▸ What needs to be done: Search the material below for the word "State". Copy every line that has it.
+++++
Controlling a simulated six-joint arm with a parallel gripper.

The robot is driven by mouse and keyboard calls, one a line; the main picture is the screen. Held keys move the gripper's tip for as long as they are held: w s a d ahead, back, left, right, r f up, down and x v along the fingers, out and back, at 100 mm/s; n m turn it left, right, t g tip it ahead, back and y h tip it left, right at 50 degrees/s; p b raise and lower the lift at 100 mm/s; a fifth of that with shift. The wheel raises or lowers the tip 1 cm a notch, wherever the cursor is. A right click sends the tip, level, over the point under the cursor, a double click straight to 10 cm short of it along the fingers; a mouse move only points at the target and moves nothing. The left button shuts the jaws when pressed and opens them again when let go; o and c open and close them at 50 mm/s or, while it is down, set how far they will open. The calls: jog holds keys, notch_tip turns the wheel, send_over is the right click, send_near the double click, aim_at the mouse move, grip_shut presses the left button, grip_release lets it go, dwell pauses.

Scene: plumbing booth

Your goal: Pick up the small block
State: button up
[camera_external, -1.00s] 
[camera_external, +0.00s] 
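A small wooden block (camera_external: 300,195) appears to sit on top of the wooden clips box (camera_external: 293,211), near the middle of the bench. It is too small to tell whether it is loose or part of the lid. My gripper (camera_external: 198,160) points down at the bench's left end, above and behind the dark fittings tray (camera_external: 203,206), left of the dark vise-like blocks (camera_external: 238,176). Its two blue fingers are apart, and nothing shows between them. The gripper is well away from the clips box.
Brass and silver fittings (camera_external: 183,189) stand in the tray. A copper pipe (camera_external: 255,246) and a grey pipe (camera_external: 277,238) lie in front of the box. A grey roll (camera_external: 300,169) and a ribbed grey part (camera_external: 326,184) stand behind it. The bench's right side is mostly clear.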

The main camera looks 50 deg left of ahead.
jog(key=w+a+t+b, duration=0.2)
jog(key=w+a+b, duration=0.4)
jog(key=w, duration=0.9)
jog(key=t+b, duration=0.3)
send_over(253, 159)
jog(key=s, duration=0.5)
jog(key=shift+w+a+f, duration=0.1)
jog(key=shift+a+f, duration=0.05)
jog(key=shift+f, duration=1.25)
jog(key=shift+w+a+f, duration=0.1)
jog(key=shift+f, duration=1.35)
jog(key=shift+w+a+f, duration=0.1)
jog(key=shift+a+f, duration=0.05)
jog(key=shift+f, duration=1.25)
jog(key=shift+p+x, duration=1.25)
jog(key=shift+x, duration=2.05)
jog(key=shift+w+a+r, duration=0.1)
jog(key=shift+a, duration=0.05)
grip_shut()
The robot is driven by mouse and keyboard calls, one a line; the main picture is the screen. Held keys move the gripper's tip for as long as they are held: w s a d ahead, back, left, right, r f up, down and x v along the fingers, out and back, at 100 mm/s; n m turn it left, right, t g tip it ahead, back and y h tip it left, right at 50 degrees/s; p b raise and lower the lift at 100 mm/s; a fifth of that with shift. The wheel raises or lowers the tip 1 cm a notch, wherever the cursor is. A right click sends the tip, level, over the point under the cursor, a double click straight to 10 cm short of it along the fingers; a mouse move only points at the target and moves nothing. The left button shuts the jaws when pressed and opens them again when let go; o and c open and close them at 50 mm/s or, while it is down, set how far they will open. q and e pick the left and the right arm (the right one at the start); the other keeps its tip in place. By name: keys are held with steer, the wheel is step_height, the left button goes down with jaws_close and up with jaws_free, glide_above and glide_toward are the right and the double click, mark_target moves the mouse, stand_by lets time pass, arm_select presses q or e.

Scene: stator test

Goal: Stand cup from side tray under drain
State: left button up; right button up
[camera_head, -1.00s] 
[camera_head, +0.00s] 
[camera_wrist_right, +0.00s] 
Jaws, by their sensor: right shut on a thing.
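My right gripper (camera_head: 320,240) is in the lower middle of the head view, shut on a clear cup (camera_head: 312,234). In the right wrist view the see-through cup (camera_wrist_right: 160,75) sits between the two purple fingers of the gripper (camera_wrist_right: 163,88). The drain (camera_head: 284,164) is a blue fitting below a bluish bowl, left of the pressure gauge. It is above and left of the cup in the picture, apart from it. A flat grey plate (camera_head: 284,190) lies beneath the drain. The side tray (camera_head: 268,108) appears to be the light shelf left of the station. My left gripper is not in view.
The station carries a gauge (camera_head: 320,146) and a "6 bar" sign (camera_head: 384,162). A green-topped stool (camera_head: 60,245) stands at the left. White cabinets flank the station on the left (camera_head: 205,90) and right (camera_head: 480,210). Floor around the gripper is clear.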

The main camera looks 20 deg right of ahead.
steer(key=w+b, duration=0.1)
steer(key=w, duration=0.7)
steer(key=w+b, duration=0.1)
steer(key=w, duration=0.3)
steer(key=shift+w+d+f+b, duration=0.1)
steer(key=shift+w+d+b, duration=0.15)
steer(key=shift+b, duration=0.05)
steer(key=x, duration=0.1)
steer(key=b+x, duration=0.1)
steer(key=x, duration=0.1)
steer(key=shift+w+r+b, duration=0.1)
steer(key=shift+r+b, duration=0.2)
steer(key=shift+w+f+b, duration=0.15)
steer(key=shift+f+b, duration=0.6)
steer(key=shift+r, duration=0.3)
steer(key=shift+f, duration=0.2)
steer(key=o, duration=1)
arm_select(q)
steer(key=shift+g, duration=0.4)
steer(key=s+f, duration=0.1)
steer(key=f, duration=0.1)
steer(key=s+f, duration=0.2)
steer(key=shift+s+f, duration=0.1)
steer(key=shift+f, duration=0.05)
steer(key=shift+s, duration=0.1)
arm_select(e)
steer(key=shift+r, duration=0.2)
+++++
▸ Solution to this task:
State: button up
State: left button up; right button up

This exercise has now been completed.